Tennison answered that the way to do avoid another scandal would be to put more provisions around openness and transparency into the bill.

“It’s a very difficult space between balancing the right to privacy and the public good, which we can get from the use of data,” she said. “It is a fuzzy and difficult one, one we are going to be working through for many years, but having transparency and openness about it enables us to have an informed debate about where we are making that balance.”

In a later evidence session, Hetan Shah, executive director of the Royal Statistical Society, made a similar comment, saying that the bill “missed a trick” on the issue of privacy and public trust by not highlighting areas of excellence.

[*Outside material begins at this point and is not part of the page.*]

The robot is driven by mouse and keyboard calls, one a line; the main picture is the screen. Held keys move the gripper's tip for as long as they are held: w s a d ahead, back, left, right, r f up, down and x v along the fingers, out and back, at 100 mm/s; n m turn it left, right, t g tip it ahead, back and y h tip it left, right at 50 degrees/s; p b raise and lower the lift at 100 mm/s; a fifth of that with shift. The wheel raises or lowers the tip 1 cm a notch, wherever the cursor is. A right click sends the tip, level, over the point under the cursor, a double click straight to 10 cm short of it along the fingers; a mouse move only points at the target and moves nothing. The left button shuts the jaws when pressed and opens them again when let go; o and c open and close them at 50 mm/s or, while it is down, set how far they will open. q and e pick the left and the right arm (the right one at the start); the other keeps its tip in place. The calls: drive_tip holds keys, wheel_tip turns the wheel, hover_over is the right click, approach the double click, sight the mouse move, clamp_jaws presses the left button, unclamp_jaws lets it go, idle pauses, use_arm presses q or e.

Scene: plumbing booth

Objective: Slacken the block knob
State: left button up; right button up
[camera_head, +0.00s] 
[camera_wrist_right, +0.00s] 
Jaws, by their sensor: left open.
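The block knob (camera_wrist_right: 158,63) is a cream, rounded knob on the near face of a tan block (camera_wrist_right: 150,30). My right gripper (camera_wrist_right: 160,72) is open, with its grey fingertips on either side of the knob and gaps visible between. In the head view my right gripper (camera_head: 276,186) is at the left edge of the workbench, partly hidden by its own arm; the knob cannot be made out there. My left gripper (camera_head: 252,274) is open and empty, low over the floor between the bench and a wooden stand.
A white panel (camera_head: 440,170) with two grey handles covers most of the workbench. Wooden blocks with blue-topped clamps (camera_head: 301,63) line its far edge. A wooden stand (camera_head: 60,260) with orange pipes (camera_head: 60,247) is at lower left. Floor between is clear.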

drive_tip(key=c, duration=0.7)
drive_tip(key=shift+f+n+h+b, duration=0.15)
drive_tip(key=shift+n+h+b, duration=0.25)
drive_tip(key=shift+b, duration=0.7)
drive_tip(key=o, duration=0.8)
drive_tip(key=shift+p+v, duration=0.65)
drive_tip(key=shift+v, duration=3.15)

The Office for National Statistics, he said, had a very good track record of keeping data secure and being transparent in its work, as well as criminalising the proceedings of misuse of data, but this “has not been put on the face of the bill”.

“A tremendous amount could be done to reassure by taking what is already good practice and putting it on the face of the bill,” he said.

Statistics and research

A further discussion point was on the use of administrative data – information routinely collected by government through its normal work, such as tax data – for research and national statistics.

Both Shah and Charles Bean, who led a review into the UK’s statistics earlier this year, warned that the UK was falling behind other countries, including Canada, New Zealand and the Scandinavian countries, in its use of administrative data to create national statistics.

The idea is that, by combining administrative data with existing statistical sets, such as the census, you gain a better sample size – often the whole population rather than the subset assess in surveys – and can cut costs by carrying out surveys less often.

Shah used international students as an example.

“At the moment there are Home Office data in one place, the Higher Education Statistics Agency holding useful data in another place and there are labour market data held in a third place,” he said. “You could bring all those things together to actually track the impact and the numbers and so on, which at the moment we just do not have a good handle on.”